The terminology used herein is for the purpose of describing particular embodiments only and is not intended to be limiting of the invention. As used herein, the singular forms “a”, an” and “the” are intended to include the plural forms as well, unless the context clearly indicates otherwise. It will be further understood that the terms “comprises” and/or “comprising,” when used in this specification, specify the presence of stated features, integers, steps, operations, elements, and/or components, but do not preclude the presence or addition of one or more other features, integers, steps, operations, elements, components, and/or groups thereof.
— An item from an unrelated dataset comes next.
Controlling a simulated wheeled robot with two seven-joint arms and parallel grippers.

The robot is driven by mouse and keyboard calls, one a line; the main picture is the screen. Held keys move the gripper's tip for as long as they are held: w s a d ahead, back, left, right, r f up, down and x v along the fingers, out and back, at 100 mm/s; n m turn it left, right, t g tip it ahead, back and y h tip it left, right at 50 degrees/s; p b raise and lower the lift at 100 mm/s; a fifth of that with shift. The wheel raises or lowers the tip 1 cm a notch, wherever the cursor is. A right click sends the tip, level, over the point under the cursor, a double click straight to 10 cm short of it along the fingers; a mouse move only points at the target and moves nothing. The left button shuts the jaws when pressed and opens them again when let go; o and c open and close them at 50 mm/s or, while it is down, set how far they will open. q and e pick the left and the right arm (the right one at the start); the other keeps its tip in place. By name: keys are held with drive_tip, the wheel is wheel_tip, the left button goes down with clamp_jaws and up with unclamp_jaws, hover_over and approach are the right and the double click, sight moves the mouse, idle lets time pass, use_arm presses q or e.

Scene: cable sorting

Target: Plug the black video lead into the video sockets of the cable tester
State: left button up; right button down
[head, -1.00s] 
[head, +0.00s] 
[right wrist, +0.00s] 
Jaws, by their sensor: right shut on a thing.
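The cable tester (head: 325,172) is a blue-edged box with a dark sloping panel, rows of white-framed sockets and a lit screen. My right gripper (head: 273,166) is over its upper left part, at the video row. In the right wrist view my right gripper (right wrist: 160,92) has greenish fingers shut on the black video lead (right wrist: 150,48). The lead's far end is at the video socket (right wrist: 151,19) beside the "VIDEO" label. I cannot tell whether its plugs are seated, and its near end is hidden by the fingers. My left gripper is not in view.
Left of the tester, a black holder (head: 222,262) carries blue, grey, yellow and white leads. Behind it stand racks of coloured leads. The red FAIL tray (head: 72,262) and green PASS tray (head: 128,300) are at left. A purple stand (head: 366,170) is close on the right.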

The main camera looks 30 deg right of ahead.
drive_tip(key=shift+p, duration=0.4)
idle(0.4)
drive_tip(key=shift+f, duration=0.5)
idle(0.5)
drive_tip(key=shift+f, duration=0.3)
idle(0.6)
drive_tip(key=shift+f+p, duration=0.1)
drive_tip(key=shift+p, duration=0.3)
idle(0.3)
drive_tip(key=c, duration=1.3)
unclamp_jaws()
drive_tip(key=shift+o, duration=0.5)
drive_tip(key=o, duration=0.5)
The corresponding structures, materials, acts, and equivalents of all means or step plus function elements in the claims below, if any, are intended to include any structure, material, or act for performing the function in combination with other claimed elements as specifically claimed. The description of the present invention has been presented for purposes of illustration and description, but is not intended to be exhaustive or limited to the invention in the form disclosed. Many modifications and variations will be apparent to those of ordinary skill in the art without departing from the scope and spirit of the invention. The embodiment was chosen and described in order to best explain the principles of the invention and the practical application, and to enable others of ordinary skill in the art to understand the invention for various embodiments with various modifications as are suited to the particular use contemplated.

Having thus described the invention of the present application in detail and by reference to preferred embodiments thereof, it will be apparent that modifications and variations are possible without departing from the scope of the invention defined in the appended claims.